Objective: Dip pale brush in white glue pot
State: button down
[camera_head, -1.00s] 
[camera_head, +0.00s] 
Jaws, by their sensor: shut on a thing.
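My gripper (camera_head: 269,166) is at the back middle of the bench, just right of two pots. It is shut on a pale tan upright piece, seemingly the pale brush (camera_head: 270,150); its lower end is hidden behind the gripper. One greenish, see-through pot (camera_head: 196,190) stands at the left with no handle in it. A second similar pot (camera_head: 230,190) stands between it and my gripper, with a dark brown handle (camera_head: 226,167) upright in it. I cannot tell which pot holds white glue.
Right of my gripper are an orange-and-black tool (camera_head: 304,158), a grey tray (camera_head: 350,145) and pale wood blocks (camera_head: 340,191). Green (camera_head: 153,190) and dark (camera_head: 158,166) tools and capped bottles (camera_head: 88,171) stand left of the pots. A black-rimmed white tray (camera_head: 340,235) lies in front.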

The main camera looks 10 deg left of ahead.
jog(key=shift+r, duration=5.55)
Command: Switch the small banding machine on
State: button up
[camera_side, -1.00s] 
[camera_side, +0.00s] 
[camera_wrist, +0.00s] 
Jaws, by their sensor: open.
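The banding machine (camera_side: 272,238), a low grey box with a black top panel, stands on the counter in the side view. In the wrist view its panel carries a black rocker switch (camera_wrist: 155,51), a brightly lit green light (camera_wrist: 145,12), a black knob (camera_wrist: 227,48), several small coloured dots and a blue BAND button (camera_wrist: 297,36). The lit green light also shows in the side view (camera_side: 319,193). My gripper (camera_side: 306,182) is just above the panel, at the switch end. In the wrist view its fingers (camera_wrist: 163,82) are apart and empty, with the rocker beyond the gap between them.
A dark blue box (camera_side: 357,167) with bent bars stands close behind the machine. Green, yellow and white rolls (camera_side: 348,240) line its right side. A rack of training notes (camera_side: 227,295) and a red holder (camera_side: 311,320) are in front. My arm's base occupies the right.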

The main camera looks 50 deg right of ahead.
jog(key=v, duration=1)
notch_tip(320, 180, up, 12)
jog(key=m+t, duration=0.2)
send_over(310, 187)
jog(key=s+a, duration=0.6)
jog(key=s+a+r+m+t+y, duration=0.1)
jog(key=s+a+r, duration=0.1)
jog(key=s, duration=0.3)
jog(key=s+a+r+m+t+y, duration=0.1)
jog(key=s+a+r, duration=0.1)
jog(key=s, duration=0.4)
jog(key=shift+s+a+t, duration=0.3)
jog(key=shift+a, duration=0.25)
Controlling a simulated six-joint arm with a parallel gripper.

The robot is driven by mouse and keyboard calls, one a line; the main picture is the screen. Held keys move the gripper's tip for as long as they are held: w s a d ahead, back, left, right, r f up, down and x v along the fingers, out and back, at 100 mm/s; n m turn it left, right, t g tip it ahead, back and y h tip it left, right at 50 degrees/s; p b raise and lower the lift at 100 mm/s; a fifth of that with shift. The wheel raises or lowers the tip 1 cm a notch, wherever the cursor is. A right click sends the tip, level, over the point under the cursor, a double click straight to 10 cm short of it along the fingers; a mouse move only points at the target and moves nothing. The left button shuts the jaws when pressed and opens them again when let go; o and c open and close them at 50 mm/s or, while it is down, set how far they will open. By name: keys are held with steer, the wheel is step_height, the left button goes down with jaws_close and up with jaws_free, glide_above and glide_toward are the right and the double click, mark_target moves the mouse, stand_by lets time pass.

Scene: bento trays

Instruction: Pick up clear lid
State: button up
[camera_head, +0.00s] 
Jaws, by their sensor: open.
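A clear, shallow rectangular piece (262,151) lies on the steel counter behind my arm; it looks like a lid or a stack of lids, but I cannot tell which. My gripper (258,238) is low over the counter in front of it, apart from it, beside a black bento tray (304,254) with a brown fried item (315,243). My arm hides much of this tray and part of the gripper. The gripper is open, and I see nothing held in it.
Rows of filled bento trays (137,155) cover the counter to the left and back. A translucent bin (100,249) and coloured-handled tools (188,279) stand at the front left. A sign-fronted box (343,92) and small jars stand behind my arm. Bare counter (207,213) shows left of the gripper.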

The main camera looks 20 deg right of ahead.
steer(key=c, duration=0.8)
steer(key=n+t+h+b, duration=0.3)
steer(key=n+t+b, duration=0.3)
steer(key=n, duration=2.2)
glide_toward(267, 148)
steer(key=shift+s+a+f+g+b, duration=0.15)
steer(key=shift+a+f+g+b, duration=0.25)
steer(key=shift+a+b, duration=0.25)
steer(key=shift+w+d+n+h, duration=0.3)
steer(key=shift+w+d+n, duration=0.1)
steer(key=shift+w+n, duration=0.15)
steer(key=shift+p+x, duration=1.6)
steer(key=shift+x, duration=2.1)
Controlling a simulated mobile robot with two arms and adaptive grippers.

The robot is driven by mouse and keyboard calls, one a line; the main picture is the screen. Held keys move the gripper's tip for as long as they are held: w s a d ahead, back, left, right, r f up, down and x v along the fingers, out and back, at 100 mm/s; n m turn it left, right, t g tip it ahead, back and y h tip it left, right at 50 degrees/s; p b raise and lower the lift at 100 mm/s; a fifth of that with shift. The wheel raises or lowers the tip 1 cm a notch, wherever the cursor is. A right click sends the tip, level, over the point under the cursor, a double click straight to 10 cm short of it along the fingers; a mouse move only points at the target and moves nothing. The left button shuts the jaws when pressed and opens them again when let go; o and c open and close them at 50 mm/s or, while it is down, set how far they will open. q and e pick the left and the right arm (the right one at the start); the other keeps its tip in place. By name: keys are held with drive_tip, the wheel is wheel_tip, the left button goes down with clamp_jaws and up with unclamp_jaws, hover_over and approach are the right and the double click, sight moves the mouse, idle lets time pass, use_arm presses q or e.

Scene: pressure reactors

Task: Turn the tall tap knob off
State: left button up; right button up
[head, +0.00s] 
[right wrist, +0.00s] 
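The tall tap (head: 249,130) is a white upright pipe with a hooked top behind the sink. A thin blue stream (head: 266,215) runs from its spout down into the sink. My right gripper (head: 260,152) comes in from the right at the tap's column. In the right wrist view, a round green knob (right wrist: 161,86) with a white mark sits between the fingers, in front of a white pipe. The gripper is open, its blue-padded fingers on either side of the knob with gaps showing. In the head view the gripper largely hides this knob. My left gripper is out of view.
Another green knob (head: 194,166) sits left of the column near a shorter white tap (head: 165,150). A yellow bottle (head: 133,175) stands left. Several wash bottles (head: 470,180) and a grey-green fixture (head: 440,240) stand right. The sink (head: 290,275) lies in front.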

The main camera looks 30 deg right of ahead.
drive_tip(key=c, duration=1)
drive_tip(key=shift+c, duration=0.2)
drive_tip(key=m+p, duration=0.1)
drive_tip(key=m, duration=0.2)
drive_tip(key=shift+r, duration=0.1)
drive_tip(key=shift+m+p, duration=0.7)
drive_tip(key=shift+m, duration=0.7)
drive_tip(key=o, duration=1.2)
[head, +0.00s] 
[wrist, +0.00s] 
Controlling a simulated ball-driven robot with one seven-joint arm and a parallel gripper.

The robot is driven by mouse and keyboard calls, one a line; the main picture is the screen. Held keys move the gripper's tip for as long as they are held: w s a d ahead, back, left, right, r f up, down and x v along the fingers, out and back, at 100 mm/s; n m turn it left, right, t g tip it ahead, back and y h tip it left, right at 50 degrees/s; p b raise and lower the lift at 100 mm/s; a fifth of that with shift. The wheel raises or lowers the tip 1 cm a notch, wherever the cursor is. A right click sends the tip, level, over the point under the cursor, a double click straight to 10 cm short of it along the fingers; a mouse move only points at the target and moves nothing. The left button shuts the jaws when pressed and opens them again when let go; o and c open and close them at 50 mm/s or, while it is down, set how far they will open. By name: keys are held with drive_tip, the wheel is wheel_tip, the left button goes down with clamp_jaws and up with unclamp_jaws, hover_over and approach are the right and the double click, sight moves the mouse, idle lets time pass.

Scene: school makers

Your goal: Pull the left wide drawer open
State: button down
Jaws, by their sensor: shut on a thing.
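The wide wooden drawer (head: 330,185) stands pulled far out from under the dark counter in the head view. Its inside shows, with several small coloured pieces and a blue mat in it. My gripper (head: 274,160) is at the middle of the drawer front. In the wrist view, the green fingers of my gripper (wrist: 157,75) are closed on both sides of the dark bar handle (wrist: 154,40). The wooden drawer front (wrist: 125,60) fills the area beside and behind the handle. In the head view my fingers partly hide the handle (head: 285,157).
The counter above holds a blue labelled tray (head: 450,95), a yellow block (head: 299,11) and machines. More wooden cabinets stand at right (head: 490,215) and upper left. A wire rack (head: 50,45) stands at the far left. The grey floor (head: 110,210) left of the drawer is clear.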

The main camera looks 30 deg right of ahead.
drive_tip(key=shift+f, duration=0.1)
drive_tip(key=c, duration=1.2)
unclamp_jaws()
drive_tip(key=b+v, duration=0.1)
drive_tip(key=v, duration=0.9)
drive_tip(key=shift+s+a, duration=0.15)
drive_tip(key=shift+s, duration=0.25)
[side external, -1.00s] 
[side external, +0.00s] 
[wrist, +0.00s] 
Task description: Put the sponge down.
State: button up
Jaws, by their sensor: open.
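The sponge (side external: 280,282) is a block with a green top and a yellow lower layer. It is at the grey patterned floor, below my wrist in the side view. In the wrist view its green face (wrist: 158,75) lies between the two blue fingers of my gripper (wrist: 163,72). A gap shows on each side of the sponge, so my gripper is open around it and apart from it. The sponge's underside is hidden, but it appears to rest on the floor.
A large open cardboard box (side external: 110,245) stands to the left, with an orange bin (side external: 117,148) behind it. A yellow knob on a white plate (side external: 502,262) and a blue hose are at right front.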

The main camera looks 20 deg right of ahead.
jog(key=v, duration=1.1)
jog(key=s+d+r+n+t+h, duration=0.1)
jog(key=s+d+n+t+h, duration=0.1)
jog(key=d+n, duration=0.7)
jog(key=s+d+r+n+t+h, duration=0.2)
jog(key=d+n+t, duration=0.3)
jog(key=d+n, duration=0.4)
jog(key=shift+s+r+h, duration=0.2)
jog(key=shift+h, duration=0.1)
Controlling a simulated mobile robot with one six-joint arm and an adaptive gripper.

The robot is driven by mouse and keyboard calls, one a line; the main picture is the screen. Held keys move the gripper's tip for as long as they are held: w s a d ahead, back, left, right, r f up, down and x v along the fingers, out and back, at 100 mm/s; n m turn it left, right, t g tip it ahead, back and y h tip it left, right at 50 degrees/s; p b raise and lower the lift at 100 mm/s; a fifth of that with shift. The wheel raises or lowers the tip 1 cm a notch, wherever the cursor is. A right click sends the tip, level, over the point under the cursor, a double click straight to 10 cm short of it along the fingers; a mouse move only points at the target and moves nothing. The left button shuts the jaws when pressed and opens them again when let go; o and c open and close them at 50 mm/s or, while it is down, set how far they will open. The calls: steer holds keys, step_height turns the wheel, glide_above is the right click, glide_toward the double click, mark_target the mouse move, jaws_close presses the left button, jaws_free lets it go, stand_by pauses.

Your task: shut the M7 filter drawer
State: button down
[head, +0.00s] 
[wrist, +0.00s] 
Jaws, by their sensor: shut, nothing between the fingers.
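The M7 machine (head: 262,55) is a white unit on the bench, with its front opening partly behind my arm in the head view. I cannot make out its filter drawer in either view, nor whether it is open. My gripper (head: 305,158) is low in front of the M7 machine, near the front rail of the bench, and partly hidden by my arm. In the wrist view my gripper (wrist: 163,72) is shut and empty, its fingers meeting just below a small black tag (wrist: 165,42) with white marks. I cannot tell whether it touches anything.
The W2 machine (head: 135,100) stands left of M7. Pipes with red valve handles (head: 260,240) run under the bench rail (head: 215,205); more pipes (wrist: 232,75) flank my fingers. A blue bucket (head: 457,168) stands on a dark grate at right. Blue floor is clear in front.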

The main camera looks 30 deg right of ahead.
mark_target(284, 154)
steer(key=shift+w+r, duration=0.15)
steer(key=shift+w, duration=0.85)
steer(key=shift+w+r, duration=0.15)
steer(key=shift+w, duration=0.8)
● ● ● ●
** Stated exercise **
The lines from the start of the entries above through the line containing "[camera_wrist, +0.00s]" are the ones to return, please; copy them exactly and include both ends.

** The completed task **
Objective: Dip pale brush in white glue pot
State: button down
[camera_head, -1.00s] 
[camera_head, +0.00s] 
Jaws, by their sensor: shut on a thing.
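My gripper (camera_head: 269,166) is at the back middle of the bench, just right of two pots. It is shut on a pale tan upright piece, seemingly the pale brush (camera_head: 270,150); its lower end is hidden behind the gripper. One greenish, see-through pot (camera_head: 196,190) stands at the left with no handle in it. A second similar pot (camera_head: 230,190) stands between it and my gripper, with a dark brown handle (camera_head: 226,167) upright in it. I cannot tell which pot holds white glue.
Right of my gripper are an orange-and-black tool (camera_head: 304,158), a grey tray (camera_head: 350,145) and pale wood blocks (camera_head: 340,191). Green (camera_head: 153,190) and dark (camera_head: 158,166) tools and capped bottles (camera_head: 88,171) stand left of the pots. A black-rimmed white tray (camera_head: 340,235) lies in front.

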The main camera looks 10 deg left of ahead.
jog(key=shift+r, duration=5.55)
Command: Switch the small banding machine on
State: button up
[camera_side, -1.00s] 
[camera_side, +0.00s] 
[camera_wrist, +0.00s] 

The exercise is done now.